** Work to be completed **
Locate the string "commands" in the listing below. Copy every line where it is found.
__________________________________________________
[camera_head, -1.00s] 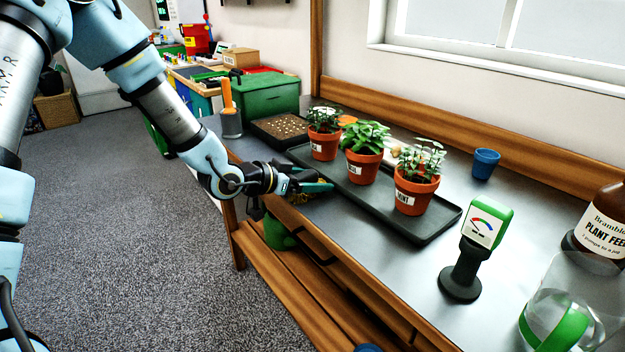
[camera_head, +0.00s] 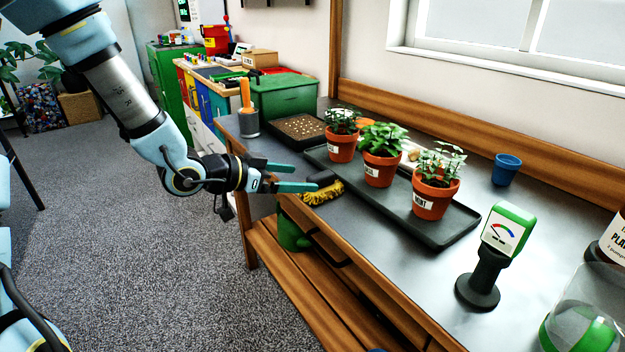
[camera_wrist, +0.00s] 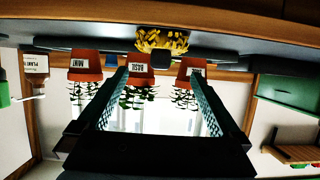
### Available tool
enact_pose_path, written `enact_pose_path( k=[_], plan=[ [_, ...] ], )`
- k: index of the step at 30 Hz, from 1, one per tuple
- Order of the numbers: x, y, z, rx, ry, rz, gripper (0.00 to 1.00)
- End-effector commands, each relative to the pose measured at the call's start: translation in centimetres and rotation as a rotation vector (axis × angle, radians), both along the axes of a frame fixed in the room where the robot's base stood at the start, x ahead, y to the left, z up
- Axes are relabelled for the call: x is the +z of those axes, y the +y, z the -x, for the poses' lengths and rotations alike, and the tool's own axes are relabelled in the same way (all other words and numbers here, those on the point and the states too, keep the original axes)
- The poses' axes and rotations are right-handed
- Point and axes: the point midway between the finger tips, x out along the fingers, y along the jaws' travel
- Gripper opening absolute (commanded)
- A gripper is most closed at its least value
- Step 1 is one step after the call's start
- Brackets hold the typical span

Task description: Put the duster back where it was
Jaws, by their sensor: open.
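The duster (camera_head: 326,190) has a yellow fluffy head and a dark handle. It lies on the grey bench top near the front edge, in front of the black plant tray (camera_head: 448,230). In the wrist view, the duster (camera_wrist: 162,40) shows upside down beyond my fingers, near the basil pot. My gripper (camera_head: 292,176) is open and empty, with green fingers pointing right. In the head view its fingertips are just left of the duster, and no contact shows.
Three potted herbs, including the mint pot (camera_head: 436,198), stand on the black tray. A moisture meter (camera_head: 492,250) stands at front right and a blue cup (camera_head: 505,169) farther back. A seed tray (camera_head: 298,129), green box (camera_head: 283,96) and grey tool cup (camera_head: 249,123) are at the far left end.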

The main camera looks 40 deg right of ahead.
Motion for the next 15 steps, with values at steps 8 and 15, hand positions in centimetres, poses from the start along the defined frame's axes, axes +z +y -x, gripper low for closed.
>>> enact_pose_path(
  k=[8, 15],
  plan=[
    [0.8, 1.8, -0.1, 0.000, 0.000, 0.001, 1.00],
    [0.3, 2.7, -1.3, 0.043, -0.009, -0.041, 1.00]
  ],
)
__________________________________________________
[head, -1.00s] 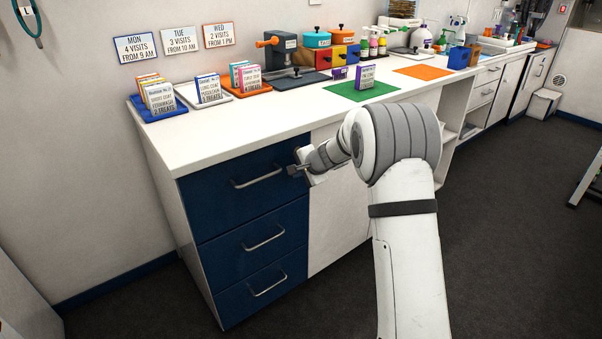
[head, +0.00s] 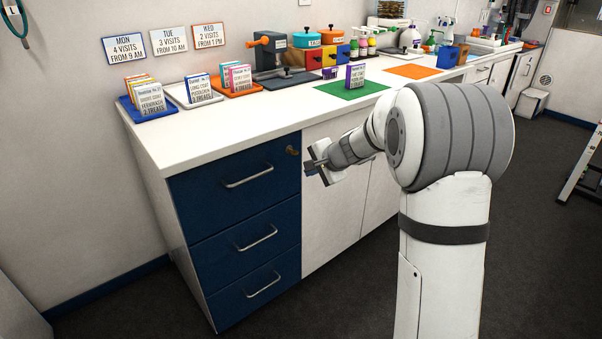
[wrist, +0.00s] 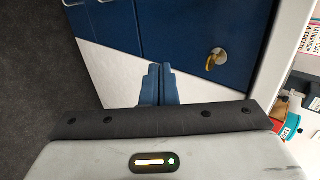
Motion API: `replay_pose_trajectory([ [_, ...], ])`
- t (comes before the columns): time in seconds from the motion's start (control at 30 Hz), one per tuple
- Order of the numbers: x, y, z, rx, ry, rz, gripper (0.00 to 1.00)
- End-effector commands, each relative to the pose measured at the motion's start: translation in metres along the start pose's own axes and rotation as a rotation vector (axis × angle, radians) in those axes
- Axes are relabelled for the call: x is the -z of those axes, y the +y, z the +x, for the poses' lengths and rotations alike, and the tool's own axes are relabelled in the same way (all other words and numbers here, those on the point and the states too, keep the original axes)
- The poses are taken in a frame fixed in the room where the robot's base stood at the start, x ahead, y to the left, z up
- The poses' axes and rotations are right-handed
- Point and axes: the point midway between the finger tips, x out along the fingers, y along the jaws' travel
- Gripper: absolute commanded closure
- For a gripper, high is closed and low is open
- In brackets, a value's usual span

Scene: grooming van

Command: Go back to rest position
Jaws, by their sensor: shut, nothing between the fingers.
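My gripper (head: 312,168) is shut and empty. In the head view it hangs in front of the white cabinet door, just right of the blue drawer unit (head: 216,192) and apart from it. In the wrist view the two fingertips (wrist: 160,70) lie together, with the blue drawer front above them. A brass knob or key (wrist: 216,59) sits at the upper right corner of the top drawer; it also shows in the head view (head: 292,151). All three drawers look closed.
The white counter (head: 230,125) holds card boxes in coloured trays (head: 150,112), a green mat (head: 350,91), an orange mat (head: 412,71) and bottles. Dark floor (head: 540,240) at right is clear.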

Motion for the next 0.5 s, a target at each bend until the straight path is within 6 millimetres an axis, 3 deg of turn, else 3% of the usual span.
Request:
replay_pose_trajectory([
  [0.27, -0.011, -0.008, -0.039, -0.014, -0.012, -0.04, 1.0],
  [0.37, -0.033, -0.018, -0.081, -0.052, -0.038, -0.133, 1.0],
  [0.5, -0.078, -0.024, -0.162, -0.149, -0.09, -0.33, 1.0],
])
__________________________________________________
** Final result **
- End-effector commands, each relative to the pose measured at the call's start: translation in centimetres and rotation as a rotation vector (axis × angle, radians), both along the axes of a frame fixed in the room where the robot's base stood at the start, x ahead, y to the left, z up
- End-effector commands, each relative to the pose measured at the motion's start: translation in metres along the start pose's own axes and rotation as a rotation vector (axis × angle, radians) in those axes

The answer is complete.